> **ENTRIES PROVIDED**:
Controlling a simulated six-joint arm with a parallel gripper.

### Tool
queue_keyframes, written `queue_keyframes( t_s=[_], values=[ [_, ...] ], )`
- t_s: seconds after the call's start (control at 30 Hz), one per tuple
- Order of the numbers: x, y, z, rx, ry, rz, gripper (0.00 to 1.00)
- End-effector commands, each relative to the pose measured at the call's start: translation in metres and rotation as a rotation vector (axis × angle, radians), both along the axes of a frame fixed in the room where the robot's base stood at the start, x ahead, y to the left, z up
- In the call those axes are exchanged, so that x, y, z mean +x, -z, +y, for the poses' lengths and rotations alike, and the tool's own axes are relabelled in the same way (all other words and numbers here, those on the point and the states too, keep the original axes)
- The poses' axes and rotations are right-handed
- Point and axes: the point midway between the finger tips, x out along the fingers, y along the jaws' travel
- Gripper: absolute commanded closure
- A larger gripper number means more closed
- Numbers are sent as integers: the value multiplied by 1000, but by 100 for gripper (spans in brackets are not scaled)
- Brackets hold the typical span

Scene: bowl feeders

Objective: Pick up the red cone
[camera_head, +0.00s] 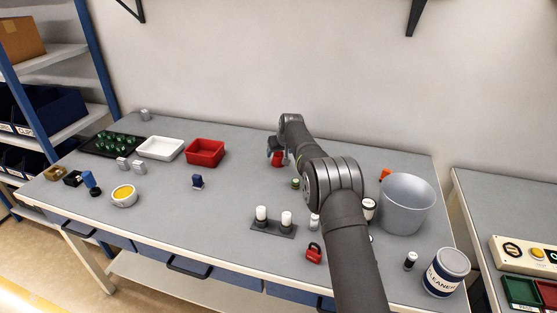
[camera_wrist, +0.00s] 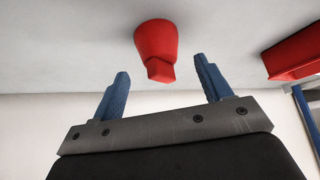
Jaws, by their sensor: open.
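The red cone (camera_wrist: 155,42) shows in the wrist view as a tapered red piece with a blocky narrow end. It appears in line with the gap between the two blue fingers of my gripper (camera_wrist: 161,68), which are spread apart. I cannot tell whether the fingers touch it. In the head view my gripper (camera_head: 277,151) hangs low over the back middle of the table, and the red cone (camera_head: 278,160) shows just under it, partly covered by the fingers.
A red tray (camera_head: 205,146) and a white tray (camera_head: 160,142) stand to the left. A small green-topped item (camera_head: 296,183), a dark holder (camera_head: 273,229) with white cylinders and a red padlock (camera_head: 314,253) are nearer.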

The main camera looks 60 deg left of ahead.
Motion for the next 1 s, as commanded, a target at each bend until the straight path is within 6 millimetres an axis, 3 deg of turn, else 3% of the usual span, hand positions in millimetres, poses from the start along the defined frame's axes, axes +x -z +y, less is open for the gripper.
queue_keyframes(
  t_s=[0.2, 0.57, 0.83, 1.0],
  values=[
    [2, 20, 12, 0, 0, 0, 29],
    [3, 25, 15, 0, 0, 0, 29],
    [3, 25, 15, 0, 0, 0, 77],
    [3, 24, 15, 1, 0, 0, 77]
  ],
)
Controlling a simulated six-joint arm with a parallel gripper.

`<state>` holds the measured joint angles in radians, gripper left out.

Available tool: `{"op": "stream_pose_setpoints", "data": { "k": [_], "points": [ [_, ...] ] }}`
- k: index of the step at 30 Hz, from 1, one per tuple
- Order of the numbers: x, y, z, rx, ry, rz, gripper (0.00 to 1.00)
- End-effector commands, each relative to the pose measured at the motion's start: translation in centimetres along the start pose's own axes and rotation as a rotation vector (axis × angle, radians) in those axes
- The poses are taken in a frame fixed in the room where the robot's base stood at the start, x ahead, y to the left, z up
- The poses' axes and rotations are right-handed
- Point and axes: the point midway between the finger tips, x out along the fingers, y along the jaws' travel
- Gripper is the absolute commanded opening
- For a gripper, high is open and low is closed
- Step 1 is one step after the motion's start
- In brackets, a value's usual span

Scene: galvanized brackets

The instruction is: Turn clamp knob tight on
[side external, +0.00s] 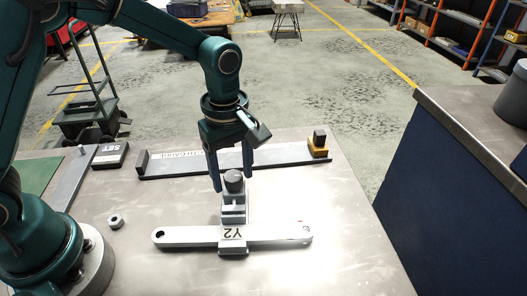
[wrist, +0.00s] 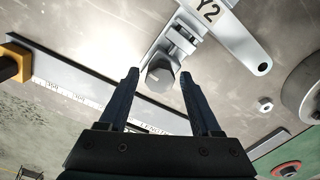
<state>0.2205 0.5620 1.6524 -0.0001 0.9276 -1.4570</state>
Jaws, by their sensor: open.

> **DIRECTION**: Set down every record once more, word for word, without pictures.

> **FULL ANSWER**:
Controlling a simulated six-joint arm with a parallel gripper.

### Tool
queue_keyframes, written `queue_keyframes( t_s=[_], values=[ [_, ...] ], )`
- t_s: seconds after the call's start (control at 30 Hz), one per tuple
- Order of the numbers: x, y, z, rx, ry, rz, gripper (0.00 to 1.00)
- End-effector commands, each relative to the pose measured at the call's start: translation in metres and rotation as a rotation vector (axis × angle, radians), both along the axes of a frame fixed in the room where the robot's base stood at the start, x ahead, y to the left, z up
- In the call those axes are exchanged, so that x, y, z mean +x, -z, +y, for the poses' lengths and rotations alike, and the tool's own axes are relabelled in the same way (all other words and numbers here, those on the point and the states too, keep the original axes)
- The poses' axes and rotations are right-handed
- Point and axes: the point midway between the finger tips, x out along the fingers, y along the jaws' travel
- Gripper: absolute commanded closure
- A larger gripper number means more closed
- Numbers are sent as integers: the value multiplied by 1000, but by 100 for gripper (spans in brackets are not scaled)
- Brackets hold the typical span

Scene: bowl feeders

Objective: Pick up the red cone
[camera_head, +0.00s] 
[camera_wrist, +0.00s] 
Jaws, by their sensor: open.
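The red cone (camera_wrist: 155,42) shows in the wrist view as a tapered red piece with a blocky narrow end. It appears in line with the gap between the two blue fingers of my gripper (camera_wrist: 161,68), which are spread apart. I cannot tell whether the fingers touch it. In the head view my gripper (camera_head: 277,151) hangs low over the back middle of the table, and the red cone (camera_head: 278,160) shows just under it, partly covered by the fingers.
A red tray (camera_head: 205,146) and a white tray (camera_head: 160,142) stand to the left. A small green-topped item (camera_head: 296,183), a dark holder (camera_head: 273,229) with white cylinders and a red padlock (camera_head: 314,253) are nearer.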

The main camera looks 60 deg left of ahead.
Motion for the next 1 s, as commanded, a target at each bend until the straight path is within 6 millimetres an axis, 3 deg of turn, else 3% of the usual span, hand positions in millimetres, poses from the start along the defined frame's axes, axes +x -z +y, less is open for the gripper.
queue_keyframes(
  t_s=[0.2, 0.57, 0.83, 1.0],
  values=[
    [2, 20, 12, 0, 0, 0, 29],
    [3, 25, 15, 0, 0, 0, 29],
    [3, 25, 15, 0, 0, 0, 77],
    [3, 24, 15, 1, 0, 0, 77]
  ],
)
Controlling a simulated six-joint arm with a parallel gripper.

`<state>` holds the measured joint angles in radians, gripper left out.

Available tool: `{"op": "stream_pose_setpoints", "data": { "k": [_], "points": [ [_, ...] ] }}`
- k: index of the step at 30 Hz, from 1, one per tuple
- Order of the numbers: x, y, z, rx, ry, rz, gripper (0.00 to 1.00)
- End-effector commands, each relative to the pose measured at the motion's start: translation in centimetres along the start pose's own axes and rotation as a rotation vector (axis × angle, radians) in those axes
- The poses are taken in a frame fixed in the room where the robot's base stood at the start, x ahead, y to the left, z up
- The poses' axes and rotations are right-handed
- Point and axes: the point midway between the finger tips, x out along the fingers, y along the jaws' travel
- Gripper is the absolute commanded opening
- For a gripper, high is open and low is closed
- Step 1 is one step after the motion's start
- In brackets, a value's usual span

Scene: galvanized brackets

The instruction is: Turn clamp knob tight on
[side external, +0.00s] 
[wrist, +0.00s] 
<state>0.2205 0.5620 1.6524 -0.0001 0.9276 -1.4570</state>
Jaws, by their sensor: open.

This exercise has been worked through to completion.